At least you can still benefit from the strong typing of the HydraReader, even if the query is manually typed. Sometimes it's just easier that way for the more complex queries.

ntwilson commented 1 year ago

Do you have any thoughts on how you would like to handle this situation? I might be able to spend some time looking into a solution for this if you have a plan for what you want the solution to look like.

JordanMarr commented 1 year ago

Here are a few options for getting correlated subqueries working:

Option 1

The subquery is still in its own function, and the parent table is passed into the subquery. (The naming of the passed in table, od, would matter since that is used to define the table alias, so it would need to match what is in the parent query.)

let maxOrderQty (od: Sales.SalesOrderDetail) = 
    select {
        for d in orderDetailTable do
        where (d.ProductID = od.ProductID)
        select (maxBy d.OrderQty)
    }

let! results = 
    select {
        for od in orderDetailTable do
        where (od.OrderQty = subqueryOne (maxOrderQty od))
        orderBy od.ProductID
        select (od.SalesOrderID, od.ProductID, od.OrderQty)
    }
    |> ctx.ReadAsync HydraReader.Read

The problem I hit with I ran into in my experiment branch is that the LinqExpressionVisitor would need to be able to actually evaluate that function to get the resulting SqlKata.Query, and I'm not sure that is possible. So that might be a dead-end... I'm not sure.

Option 2

One way to bypass this could be to create a new function, similar to table<>, that could be used in a separate subquery function to declaratively designate a parent table source without actually passing one in. Something like this:

let maxOrderQty = 
    let od = correlatedTable<Sales.SalesOrderDetail> // or maybe `parentTable`
    select {
        for d in orderDetailTable do
        where (d.ProductID = od.ProductID)
        select (maxBy d.OrderQty)
    }

let! results = 
    select {
        for od in orderDetailTable do
        where (od.OrderQty = subqueryOne maxOrderQty)
        orderBy od.ProductID
        select (od.SalesOrderID, od.ProductID, od.OrderQty)
    }
    |> ctx.ReadAsync HydraReader.Read

Note that the correlatedTable function would be similar to the table function, but its definition would need to return an instance of the table 'T itself instead of a QuerySource<'T>.

Option 3

The third option would be to allow nesting the query within the parent query, at which point, it should be able to access the parent od table. I have seen this done before on the Pulumi.FSharp.Extensions project, and I think I asked him how he did it in the issues forum, but I don't remember:

bucket {
    name "bucket-example"
    acl  "private"

    bucketWebsite { 
        indexDocument "index.html"
    }
}

In this case, the subQueryOne and subQueryMany could be turned into nested CE builders of their own:

let! results = 
    select {
        for od in orderDetailTable do
        where (od.OrderQty = 
            subQueryOne {
                for d in orderDetailTable do
                where (d.ProductID = od.ProductID)
                select (maxBy d.OrderQty)
            }
        )
        orderBy od.ProductID
        select (od.SalesOrderID, od.ProductID, od.OrderQty)
    }
    |> ctx.ReadAsync HydraReader.Read

However, as I look at the buckets example from the Pulumi library, I don't think it would work for us since we need the subquery to be within the where clause.

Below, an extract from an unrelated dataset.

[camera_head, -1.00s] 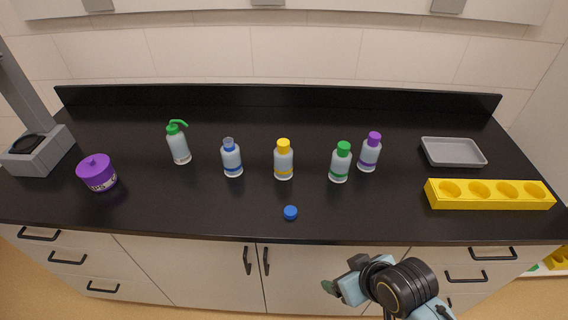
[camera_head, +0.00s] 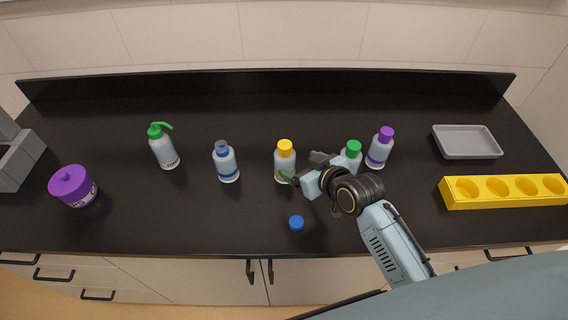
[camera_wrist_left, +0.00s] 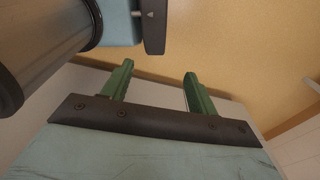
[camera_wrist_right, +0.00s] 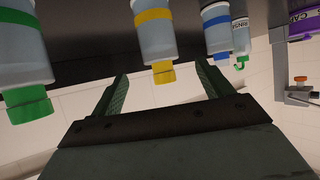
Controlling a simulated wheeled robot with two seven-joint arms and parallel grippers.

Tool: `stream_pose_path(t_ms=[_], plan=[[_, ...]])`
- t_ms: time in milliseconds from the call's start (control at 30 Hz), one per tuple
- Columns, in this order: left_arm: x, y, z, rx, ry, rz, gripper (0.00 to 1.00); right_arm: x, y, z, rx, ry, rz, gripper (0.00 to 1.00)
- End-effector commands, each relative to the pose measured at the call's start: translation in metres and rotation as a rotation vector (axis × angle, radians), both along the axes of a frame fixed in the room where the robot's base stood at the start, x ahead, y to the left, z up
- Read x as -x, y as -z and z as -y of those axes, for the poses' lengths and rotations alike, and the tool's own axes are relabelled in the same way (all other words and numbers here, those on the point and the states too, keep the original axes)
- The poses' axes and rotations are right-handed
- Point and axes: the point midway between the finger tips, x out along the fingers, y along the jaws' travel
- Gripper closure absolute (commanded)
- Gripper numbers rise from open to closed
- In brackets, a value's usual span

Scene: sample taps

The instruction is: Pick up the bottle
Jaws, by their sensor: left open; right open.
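Several bottles stand in a row on the black counter. The yellow-capped bottle (camera_head: 285,158) is at the middle. My right gripper (camera_head: 302,166) is open just right of it and overlaps its lower right edge in the head view. In the right wrist view, the yellow-capped bottle (camera_wrist_right: 157,45) shows upside down between the open fingers (camera_wrist_right: 162,78), with nothing held. The green-capped bottle (camera_head: 353,150) is partly hidden behind my right gripper. The blue-banded bottle (camera_head: 226,165) has no blue cap on. My left gripper (camera_wrist_left: 158,72) is open and empty, away from the counter.
A loose blue cap (camera_head: 296,223) lies near the front edge. A purple-capped bottle (camera_head: 379,150) and green wash bottle (camera_head: 164,150) flank the row. A purple jar (camera_head: 73,187) is left; a grey tray (camera_head: 466,143) and yellow rack (camera_head: 505,193) are right.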

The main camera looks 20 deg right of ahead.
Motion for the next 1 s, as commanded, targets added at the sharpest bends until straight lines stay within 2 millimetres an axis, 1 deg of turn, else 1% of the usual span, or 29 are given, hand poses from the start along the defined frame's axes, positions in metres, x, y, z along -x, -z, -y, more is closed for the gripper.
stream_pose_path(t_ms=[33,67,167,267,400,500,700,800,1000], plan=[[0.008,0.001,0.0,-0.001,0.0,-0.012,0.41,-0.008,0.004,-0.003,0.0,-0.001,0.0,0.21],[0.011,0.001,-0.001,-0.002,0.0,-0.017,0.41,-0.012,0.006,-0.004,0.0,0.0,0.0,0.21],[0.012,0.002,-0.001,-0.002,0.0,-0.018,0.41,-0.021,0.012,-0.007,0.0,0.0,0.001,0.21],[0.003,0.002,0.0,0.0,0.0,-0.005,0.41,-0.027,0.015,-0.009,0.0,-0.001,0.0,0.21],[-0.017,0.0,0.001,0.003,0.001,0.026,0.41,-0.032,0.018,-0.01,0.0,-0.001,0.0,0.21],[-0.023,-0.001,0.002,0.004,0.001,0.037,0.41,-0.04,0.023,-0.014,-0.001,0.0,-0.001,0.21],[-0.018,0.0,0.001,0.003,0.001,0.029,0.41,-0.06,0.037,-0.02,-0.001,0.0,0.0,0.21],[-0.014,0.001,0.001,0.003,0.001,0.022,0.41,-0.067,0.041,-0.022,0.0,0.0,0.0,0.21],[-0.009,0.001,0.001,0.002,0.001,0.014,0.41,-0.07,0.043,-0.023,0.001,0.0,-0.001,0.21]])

TBH, it seems to me that Option 2 is our best bet. It's reasonably easy to understand, and should be easy to implement. What do you think?

ntwilson commented 1 year ago

Well, speaking as someone who is much less familiar with that code than you are 😉:

I'd be happy to look into option 2! I'm not sure exactly how to make the compiler reject a subquery that uses a parentTable or correlatedTable that isn't actually a part of the parent query, but I'd be happy to do some digging.

I think option 3 would be really cool from a usability standpoint (it really closely matches the SQL that someone would write), but I'm worried that might be really tough (at least for me) to figure out. Also, I think that's potentially introducing a breaking change unless we made different versions of subqueryOne and subqueryMany that have different names, and 4 different ways to do subqueries might be overkill.

Option 1 seems like it would similarly be tough to implement, and kinda seems like it doesn't add a lot of benefit over option 2.

JordanMarr commented 1 year ago

Tried a quick experiment with correlatedTable in this branch, but realizing that it is likely more complicated than my first thought.

I agree that option 3 would be really cool. Maybe it is possible to create an overload of the where custom operation on the select builder to allow embedding another select.